The employer argued that the tribunal had failed to understand the differences between the two variable bonuses. If it had done a proper analysis of the district bonus arrangement, it would have realized that pay did not vary with the amount of work done. Instead, employees had to reach a threshold before the bonus kicked into place.

In addition, they said that the bonus payable depended on a number of factors unrelated to the efficiency of the workers. All this, they argued, showed that there was no direct correlation between the amount of work done and the pay received.

Not surprisingly, the claimants argued that the productivity arrangement was one where pay clearly did vary with the amount of work done, not least because employees received extra reward for achieving a greater level of output within a fixed period of time.

And in any event, they said that holiday pay should be calculated by taking into account any arrangement that can properly be described as a productivity bonus arrangement, whether the pay varied with the amount of work done or not.

What did the EAT decide?

The EAT rejected the employer’s argument that, just because the same level of performance could lead to different output, this meant there was no direct correlation between work and pay.
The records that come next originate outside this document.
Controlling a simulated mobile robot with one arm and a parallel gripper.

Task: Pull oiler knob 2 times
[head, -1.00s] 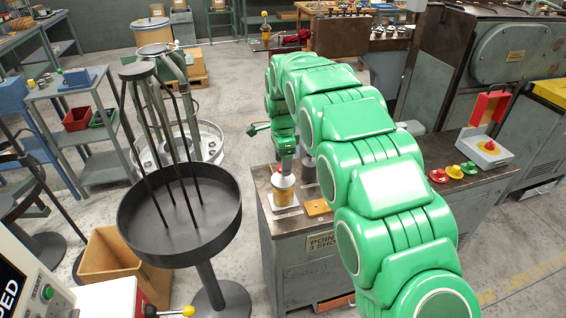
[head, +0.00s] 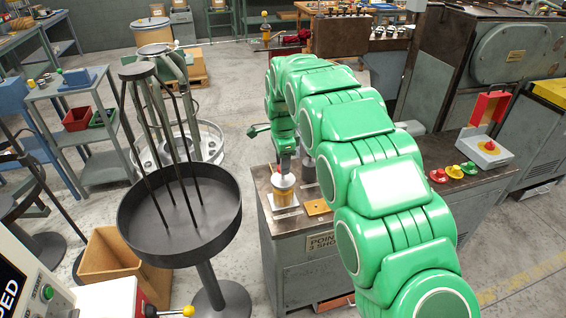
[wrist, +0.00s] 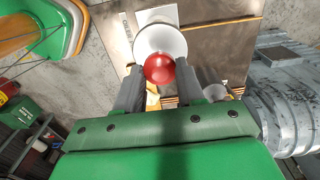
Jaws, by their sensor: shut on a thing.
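The oiler (head: 284,190) stands on the bench top, an amber body with a grey-white cap on a pale square plate. Its red knob (wrist: 159,67) shows in the wrist view between the two dark fingers, above the round white cap (wrist: 160,42). My gripper (wrist: 159,78) points down over the oiler and is shut on the red knob. In the head view my gripper (head: 286,160) covers most of the knob.
A yellow-brown plate (head: 318,207) lies right of the oiler. Red, yellow and green buttons (head: 454,172) and an open red-lidded box (head: 486,147) are at the bench's right. A round dark tray on a stand (head: 140,235) is left of the bench.

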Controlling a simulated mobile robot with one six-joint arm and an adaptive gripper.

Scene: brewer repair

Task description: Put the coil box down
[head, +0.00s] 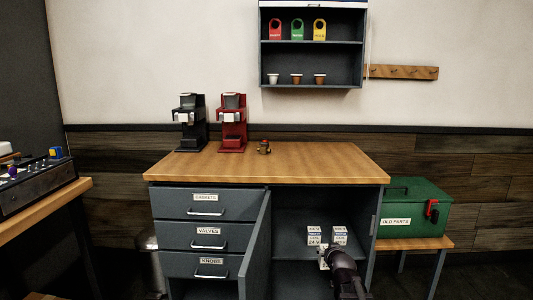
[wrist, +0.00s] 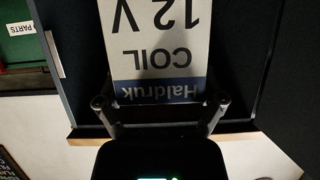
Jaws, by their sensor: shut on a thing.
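A white coil box (wrist: 154,45) with a blue band reads "Haldruk COIL 12 V", upside down in the wrist view. My gripper (wrist: 160,102) is shut on it, with one finger on each side. In the head view my gripper (head: 332,259) reaches into the open right compartment of the cabinet (head: 367,225). Whether the held box touches the shelf cannot be told.
The open cabinet door (head: 256,245) stands left of my arm, beside the drawers (head: 207,230). The wooden top (head: 310,160) carries two coffee machines and a small part. A green OLD PARTS box (head: 415,207) sits on a bench at right. Shelf room shows left of the boxes.

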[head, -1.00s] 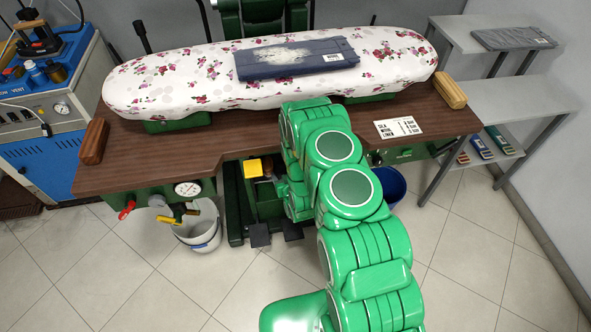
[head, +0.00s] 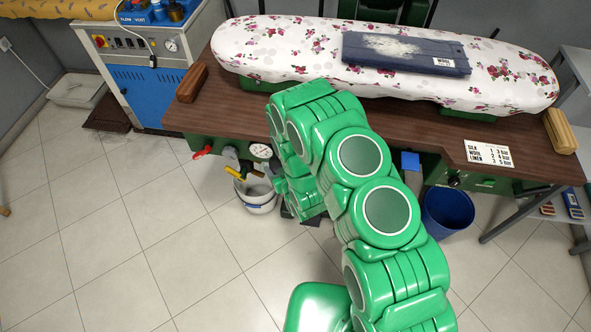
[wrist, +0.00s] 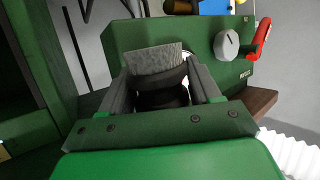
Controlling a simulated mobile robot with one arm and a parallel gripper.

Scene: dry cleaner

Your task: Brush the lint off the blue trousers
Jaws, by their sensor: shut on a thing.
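The blue trousers (head: 425,62) lie folded flat on the flowered ironing board (head: 285,65). A pale patch of lint (head: 392,45) covers their upper left part, and a white label is at the right end. In the wrist view my gripper (wrist: 162,84) is shut on a dark, rounded thing with a grey, fuzzy-looking face (wrist: 154,58), perhaps a lint brush. It is in front of a green panel (wrist: 180,42) with a dial and a red handle. In the head view my arm hides the held thing, low at the table's front and well away from the trousers.
The brown table (head: 235,112) bears wooden blocks at its left (head: 192,82) and right (head: 560,131) ends, and a printed card (head: 488,154). A white bucket (head: 258,200) and a blue bin (head: 447,212) stand below. Open tiled floor (head: 120,215) lies at left.

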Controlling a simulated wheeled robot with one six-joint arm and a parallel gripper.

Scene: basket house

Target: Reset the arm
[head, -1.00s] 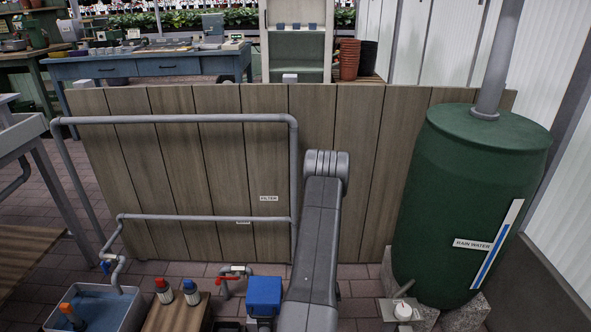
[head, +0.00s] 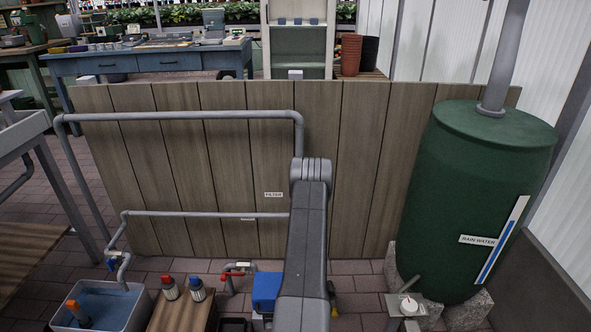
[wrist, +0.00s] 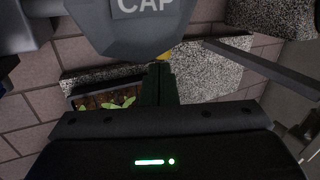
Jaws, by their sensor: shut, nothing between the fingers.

It said that, to a greater or lesser extent, that would almost always be the case.

Nor did they agree with the employer’s argument about the threshold level. It said that, although pay was the same until the threshold was reached, it was still the case that, once a certain level of performance was achieved, then the pay varied with performance.

As for the fixed bonus, the EAT said that, since the fixed bonus was part of weekly pay, it should also be included in the calculation for holiday pay.